== GIVEN INSTRUCTION ==
Take the material below and extract the lines from the one with "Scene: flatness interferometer" through the one with "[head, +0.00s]", word for word, without pictures.

== SOURCE DATA ==
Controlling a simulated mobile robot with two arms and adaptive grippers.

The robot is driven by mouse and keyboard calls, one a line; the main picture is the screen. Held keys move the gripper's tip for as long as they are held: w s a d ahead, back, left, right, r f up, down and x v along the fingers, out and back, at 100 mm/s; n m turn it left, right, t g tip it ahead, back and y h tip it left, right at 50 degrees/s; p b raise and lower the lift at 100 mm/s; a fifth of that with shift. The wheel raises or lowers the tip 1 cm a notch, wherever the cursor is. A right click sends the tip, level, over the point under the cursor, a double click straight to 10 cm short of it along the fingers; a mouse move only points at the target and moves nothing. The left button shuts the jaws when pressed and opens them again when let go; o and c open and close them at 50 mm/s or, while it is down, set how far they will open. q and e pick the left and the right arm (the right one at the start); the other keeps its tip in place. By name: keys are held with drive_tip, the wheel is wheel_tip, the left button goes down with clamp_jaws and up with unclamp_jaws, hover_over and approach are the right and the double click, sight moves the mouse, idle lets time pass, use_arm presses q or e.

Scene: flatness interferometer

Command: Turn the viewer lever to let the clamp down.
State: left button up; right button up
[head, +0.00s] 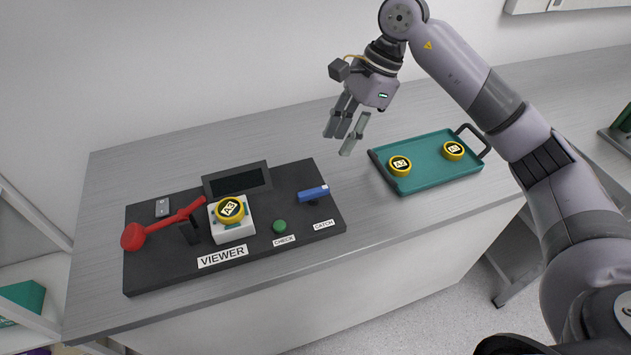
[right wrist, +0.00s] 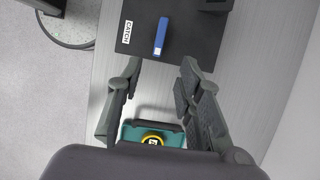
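The viewer is a dark base plate (head: 160,272) with a label reading VIEWER. A red lever (head: 165,224) with a round red knob (head: 133,238) at its left end lies across a dark post. A yellow puck marked A2 (head: 229,209) sits on a white block (head: 232,233) just right of the lever. My right gripper (head: 341,141) is open and empty, above and right of the viewer. My left gripper is not in view.
A small dark screen (head: 237,180) stands behind the white block. A green button (head: 279,226) is by the CHECK label. A teal tray (head: 433,177) with two yellow pucks (head: 400,166) stands to the right. The bench between viewer and tray is clear.

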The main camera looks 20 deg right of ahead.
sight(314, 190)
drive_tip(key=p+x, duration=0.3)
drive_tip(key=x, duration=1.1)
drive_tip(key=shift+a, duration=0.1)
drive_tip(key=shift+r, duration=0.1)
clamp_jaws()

== ANSWER TO THIS PROBLEM ==
Scene: flatness interferometer

Command: Turn the viewer lever to let the clamp down.
State: left button up; right button up
[head, +0.00s] 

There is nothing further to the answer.